━━ Data

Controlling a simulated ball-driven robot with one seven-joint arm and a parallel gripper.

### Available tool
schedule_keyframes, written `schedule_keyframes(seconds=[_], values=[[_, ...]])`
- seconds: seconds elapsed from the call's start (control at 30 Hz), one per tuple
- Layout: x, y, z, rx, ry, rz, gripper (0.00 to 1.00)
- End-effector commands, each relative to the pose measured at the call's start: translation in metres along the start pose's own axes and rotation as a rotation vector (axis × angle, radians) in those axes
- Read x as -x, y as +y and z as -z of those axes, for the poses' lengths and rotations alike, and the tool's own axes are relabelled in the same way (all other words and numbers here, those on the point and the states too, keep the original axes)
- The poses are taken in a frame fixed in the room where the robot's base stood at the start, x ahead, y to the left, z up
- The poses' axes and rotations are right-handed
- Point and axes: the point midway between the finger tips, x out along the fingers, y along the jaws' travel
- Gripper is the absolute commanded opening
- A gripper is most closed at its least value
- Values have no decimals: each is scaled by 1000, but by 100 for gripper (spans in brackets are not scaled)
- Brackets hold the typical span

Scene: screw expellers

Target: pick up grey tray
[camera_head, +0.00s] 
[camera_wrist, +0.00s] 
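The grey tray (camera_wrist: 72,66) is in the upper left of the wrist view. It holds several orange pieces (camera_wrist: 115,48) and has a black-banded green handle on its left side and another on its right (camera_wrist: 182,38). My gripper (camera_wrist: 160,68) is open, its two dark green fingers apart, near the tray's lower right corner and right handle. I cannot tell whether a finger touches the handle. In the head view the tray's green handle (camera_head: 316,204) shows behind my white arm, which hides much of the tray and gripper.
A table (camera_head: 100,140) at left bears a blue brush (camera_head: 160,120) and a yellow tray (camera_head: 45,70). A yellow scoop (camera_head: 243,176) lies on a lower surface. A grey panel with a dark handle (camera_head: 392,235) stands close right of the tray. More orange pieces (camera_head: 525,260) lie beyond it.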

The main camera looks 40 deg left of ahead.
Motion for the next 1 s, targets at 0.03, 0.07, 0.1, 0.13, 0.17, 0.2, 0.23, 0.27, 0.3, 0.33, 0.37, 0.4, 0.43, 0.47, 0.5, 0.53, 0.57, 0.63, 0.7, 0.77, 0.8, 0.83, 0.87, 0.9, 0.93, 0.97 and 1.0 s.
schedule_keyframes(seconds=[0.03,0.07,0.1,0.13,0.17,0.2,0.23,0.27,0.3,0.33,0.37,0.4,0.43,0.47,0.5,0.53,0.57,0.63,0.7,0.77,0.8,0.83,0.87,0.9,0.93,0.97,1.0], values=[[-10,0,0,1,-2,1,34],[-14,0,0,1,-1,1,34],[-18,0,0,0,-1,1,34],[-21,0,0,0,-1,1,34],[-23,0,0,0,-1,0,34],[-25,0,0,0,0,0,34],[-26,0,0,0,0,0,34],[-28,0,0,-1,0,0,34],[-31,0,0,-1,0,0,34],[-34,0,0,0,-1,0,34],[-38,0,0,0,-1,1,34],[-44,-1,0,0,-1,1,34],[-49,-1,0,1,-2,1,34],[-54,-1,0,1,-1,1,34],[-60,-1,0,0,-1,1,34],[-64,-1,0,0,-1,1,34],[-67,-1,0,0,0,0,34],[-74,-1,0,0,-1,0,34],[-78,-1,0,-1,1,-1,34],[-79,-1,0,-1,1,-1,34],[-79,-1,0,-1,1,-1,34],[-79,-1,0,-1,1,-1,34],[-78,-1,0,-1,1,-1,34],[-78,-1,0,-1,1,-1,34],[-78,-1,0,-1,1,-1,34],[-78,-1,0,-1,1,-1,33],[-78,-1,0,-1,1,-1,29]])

━━━━

(Written exercise)
Only the lines running from the line with "- seconds: seconds" through the line with "Target: pick up grey tray" should be repeated, exactly and with both ends kept.

(Answer)
- seconds: seconds elapsed from the call's start (control at 30 Hz), one per tuple
- Layout: x, y, z, rx, ry, rz, gripper (0.00 to 1.00)
- End-effector commands, each relative to the pose measured at the call's start: translation in metres along the start pose's own axes and rotation as a rotation vector (axis × angle, radians) in those axes
- Read x as -x, y as +y and z as -z of those axes, for the poses' lengths and rotations alike, and the tool's own axes are relabelled in the same way (all other words and numbers here, those on the point and the states too, keep the original axes)
- The poses are taken in a frame fixed in the room where the robot's base stood at the start, x ahead, y to the left, z up
- The poses' axes and rotations are right-handed
- Point and axes: the point midway between the finger tips, x out along the fingers, y along the jaws' travel
- Gripper is the absolute commanded opening
- A gripper is most closed at its least value
- Values have no decimals: each is scaled by 1000, but by 100 for gripper (spans in brackets are not scaled)
- Brackets hold the typical span

Scene: screw expellers

Target: pick up grey tray

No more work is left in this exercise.